Dunedin's RSA choir members are hoping to sing their own tributes at next year's Anzac Day commemorations at Gallipoli in Turkey.
The trip, which might involve up to 60 of the all-male choir's 82 members, was "a dream which is almost a reality", spokesman Graham Nicholls said yesterday.
The choir has received support from Veterans' Affairs New Zealand and hopes the Government will provide a grant towards expenses, or free travel on a Royal New Zealand Air Force plane.
Approval was still required from the Australian Government, which takes turns with New Zealand hosting events in Turkey, but Mr Nicholls said the choir had been told approval was a formality.
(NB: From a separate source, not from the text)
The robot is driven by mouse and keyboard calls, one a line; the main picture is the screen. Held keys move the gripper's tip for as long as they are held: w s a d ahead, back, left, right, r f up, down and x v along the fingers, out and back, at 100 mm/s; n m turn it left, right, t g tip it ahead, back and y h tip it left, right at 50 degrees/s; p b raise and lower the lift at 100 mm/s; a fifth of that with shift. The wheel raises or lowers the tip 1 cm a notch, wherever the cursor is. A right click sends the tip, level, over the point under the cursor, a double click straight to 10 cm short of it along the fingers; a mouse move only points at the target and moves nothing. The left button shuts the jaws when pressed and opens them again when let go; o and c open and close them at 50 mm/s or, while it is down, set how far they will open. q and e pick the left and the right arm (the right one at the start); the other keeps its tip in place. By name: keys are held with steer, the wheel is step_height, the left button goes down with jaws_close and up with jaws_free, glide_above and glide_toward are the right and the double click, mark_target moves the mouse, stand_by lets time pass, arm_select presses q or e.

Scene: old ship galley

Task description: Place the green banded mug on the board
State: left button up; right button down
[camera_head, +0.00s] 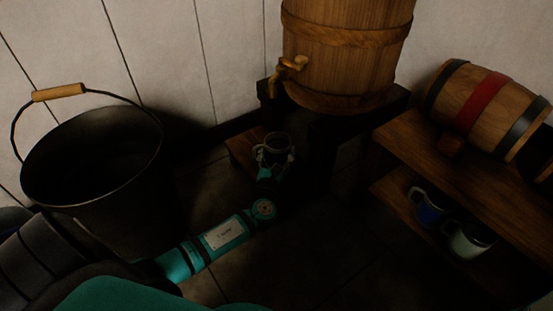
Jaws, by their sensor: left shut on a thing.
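My left gripper (273,163) reaches out from the lower left and is shut on a dark mug (276,141). The mug looks upright, with its open rim up; it is too dark to tell a green band. It is in front of the barrel stand. A low wooden board (240,151) shows just left of and behind the gripper, below the barrel's tap. The gripper and mug hide part of the board, and I cannot tell whether the mug touches it. My right gripper is not in view.
A large barrel with a brass tap (291,64) stands on a dark stand (325,125). A big black bucket (110,185) is at left. At right, a wooden shelf (430,150) bears a small red-banded keg (478,100); a blue mug (430,213) and a pale mug (470,240) stand below.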

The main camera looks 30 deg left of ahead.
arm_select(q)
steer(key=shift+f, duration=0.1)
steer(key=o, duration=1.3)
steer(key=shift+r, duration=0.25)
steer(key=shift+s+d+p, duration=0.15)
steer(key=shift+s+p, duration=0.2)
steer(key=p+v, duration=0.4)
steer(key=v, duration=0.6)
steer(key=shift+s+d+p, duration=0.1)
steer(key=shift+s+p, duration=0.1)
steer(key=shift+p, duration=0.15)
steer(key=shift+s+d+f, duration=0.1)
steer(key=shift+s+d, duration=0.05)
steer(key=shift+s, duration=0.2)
If all goes to plan, the choir will sing at the dawn service at North Beach to an audience of up to 15,000 people.
"I am hoping between 50 and 60 men will go, but we need at least 40," Mr Nicholls said.
"We are a choir.
"We can't send a quartet."
Fundraising would be a major task, he said.
Even with free travel, at least $100,000 would be needed for accommodation and other expenses.
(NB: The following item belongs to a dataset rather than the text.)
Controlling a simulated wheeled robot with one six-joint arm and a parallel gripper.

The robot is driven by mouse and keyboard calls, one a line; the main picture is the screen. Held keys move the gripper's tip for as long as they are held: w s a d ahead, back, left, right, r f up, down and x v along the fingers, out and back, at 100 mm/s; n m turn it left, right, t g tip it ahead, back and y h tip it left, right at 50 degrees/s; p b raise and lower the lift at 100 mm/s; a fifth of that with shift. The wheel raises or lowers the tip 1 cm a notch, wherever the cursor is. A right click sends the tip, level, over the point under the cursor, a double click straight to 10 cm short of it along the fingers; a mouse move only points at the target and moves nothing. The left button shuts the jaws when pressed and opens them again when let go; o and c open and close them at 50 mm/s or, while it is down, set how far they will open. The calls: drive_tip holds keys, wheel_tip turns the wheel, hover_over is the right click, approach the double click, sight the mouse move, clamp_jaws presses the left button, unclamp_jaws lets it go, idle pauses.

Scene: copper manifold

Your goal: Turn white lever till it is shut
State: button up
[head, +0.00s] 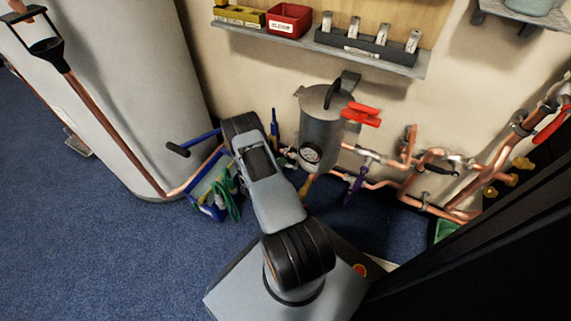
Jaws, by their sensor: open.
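A pale, whitish lever-like piece (371,154) sits on the copper pipework right of the grey tank, low on the wall. It is small in the head view, and I cannot tell for sure that it is the white lever or how far it is turned. My arm rises from my base left of the pipework and bends away toward the floor by the wall. My gripper is not visible; the arm's own links cover the area where it may be.
A grey tank (321,125) with a gauge and a red lever (361,115) stands by the pipes. A purple lever (355,186) hangs below. A shelf (330,52) with bins is above. A blue frame with green hose (215,190) and a large cylinder (130,90) stand left.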

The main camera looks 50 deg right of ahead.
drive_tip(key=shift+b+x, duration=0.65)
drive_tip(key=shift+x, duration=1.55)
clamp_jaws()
A CD and DVD were planned, and the choir would apply for grants and sponsorship.
Members would also contribute.
Choir member Brian Miller suggested the trip last year as a goal for the choir's centenary in 2019.
However, Mr Nicholls said when he and Mr Miller looked around the rehearsal room and saw the age of their friends - most are at least in their 60s and the oldest is 90 - they realised 2019 might be too late.
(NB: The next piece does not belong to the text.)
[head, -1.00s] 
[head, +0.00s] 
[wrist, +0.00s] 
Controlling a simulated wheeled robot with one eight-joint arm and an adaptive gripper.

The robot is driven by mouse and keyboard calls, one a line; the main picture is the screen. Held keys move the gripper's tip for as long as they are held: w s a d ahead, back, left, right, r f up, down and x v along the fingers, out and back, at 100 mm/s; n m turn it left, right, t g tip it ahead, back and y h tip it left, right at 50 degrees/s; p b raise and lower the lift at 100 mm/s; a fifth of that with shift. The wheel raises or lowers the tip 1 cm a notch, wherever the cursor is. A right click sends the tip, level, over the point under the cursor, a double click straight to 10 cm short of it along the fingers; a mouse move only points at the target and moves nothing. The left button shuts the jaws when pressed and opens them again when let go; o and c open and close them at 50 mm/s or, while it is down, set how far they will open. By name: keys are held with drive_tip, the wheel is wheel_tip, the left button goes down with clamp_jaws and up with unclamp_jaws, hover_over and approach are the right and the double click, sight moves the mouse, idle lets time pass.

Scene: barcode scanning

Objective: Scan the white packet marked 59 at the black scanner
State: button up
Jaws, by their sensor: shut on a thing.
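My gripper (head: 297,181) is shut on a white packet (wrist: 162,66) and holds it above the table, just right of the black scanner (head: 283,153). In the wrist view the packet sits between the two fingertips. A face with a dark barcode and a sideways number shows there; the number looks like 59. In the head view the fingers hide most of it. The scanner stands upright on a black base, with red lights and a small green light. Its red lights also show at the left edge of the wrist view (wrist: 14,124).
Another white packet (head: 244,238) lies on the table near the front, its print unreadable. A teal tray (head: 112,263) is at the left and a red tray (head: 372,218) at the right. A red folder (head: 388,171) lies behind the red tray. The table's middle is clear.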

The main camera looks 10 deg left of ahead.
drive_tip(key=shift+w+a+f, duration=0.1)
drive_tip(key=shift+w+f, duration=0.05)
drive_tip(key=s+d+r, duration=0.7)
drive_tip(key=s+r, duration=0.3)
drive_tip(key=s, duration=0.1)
There was much enthusiasm from members when the idea was floated, but also some wide eyes, Mr Nicholls said.
Singing at Gallipoli, the Turkish peninsula where Australian and New Zealand forces first fought together as Anzacs in 1915, would be "the experience of several lifetimes" for choir members, he said.
The 800-strong Otago Infantry Battalion was one of three that landed on the peninsula on April 25, 1915, and fought in the eight-month Gallipoli campaign.
Gallipoli was also the reason the choir began.
Jimmy McNish, a first bass and member of the Otago Mounted Rifles, was so moved by the sound of Turkish soldiers singing in the trenches he vowed to form a choir of returned soldiers if he survived the war.
Initially known as the Returned Soldiers Choir, it changed its name when sailors and airmen swelled the ranks.
Fewer than half of its present members are returned servicemen.